Politics & Policy

Law, Resurrected!

A victory for law and restraint.

MALIBU, CALIF.–It is popular for pundits in and outside our state to decry the California recall as a circus or some aberrant manifestation of mob rule. It is neither. In truth, it has re-enlivened democracy and reestablished the judiciary as a font of law, not politics. The per curiam eleven-judge ruling by the Ninth Circuit, was so wholly law that in its simplicity and directness it stands as an elegant refutation of all of the whining about partisanship that attended Bush v. Gore.

The en banc Ninth Circuit acted unanimously and swiftly. These men and women appointed by Democratic and Republican presidents agreed on the essential fact: Different voting machines have different levels of effectiveness. The “residual rate” for punchcard machines was alleged to be 2.23 percent–but what exactly did that mean? Acknowledging that a political scientist claimed the rate might be twice that of other equipment, the court also noted that no one really knows how well newer technology will do. Moreover, it turns out, a residual rate is not an error rate. Piercing the ACLU’s overblown, and unproven, rhetoric that this rate somehow meant 40,000 votes would not be counted, the court succinctly responded: A card may not be counted because it represents a voter’s affirmative choice not to vote for a particular candidate or initiative. It may also mean the voter didn’t complete the ballot correctly, which hardly amounts to machine error.

Once the facts were brought more clearly into view, there was the law. The recall challengers presented two substantive claims–denial of Equal Protection and violation of the federal Voting Rights Act. The constitutional claim of inequality, said the judges with notable humility, had never been raised precisely in the same way. Yet, the outcome was to be determined not by clever argument, but precedent. Fairly read, the U.S. Supreme Court in Bush denied that local use of different voting systems was tantamount to inequality. Judge Alex Kozinski, like a fine Socratic scholar, had put the advocates through their paces on this issue the day before. What if the machines varied by 10 percent or 50 percent, asked the judge. Interesting, important questions, but ultimately not outcome determinative since the residual rates in the real world in the real record of the case were minuscule by comparison. Precedent and reality governed abstraction and aggressive advocacy. Such restraint defines the judicial role.

Given the sensitivity of the federal Voting Rights Act–allowing challenge not just for intentional discrimination, but disparate impact–the judges noted a “possibility of success . . . but not a strong likelihood.” Yes, many minority voters are concentrated in our state’s urban areas that retain the punchcard equipment, but so are many majority voters. Can it be meaningfully said that this disparate impact is “on account of race” as the Voting Rights Act requires? It is a serious allegation, and should not be made, or accepted, lightly. The judges did not do so, even as they did not foreclose the argument altogether.

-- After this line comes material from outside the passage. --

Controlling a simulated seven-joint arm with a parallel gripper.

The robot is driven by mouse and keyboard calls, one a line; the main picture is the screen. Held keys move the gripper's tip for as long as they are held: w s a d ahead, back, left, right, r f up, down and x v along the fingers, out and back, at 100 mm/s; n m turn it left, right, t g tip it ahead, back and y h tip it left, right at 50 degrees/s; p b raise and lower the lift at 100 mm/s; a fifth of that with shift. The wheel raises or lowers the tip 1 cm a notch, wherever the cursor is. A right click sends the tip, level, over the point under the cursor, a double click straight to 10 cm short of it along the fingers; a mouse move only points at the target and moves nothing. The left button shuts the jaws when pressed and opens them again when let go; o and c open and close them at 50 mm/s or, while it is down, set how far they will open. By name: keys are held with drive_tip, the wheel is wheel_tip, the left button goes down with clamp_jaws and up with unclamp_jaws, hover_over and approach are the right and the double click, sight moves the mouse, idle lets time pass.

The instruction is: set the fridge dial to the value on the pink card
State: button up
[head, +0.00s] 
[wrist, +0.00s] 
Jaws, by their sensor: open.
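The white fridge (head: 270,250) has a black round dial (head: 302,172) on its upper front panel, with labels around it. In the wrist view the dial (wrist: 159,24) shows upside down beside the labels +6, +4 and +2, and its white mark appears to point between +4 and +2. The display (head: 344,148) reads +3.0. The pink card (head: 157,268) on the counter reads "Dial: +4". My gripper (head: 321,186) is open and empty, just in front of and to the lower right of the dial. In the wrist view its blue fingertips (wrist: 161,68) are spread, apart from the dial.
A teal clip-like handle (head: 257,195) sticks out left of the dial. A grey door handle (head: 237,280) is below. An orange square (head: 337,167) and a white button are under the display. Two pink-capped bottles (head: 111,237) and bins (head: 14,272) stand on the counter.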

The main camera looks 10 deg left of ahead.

It was the balance of hardship, however, that weighed heavily on the judges’ minds. The advocates of delay fell into the old Florida mantra of “count every vote,” continually obfuscating that hundreds of thousands of absentee ballots already cast would, in Judge Andrew Kleinfeld’s words, need to be “junked” if the election were delayed.

And beyond this was the “material hardship” the delay would impose upon the state of California and its citizens. Understated by the claimants was time and money spent on voter information, preparations to man the polls, the vast sum spent by candidates, and the time and attention this has already taken from the state’s business. It is one thing for federal judges to sit in chambers and indulge fanciful legal theory, even theory perhaps benignly intended to make elections more perfect, it is another to tell citizens who have already voted “that their vote does not count and that they must vote again.”

On the facts, on the law, on the balance of hardships, the judges of the Ninth Circuit acquitted themselves very well. If politics and law were one in the same as so many casually claim, and continue to claim, after Bush v. Gore, we would be a lesser state and lesser country. The judges correctly held that their review on appeal was “limited and deferential,” a concession Judge Diarmuid O’Scannlain secured by his deft questioning of Professor Lawrence Tribe. These are qualities of restraint that the U.S. Senate ought to keep more in mind as it considers presidential nominees for the bench. They are, in short, the qualities that allow “we the people” to govern.

Of course, with this court case behind us–governing–does remain our task. No judge will now relieve us of discerning as citizens whether a recall is prudent. Given the leadership and economic deficits prevalent in this state, it is not a question that can be easily dismissed. Over one million Californians petitioned under law to have the question addressed by democratic means.

The sun shines brighter on the golden republic today because in court, law prevailed over politics, and in so doing, allowed politics to have its appointed day.

Douglas W. Kmiec is professor of constitutional law and Caruso Family Chair at Pepperdine University.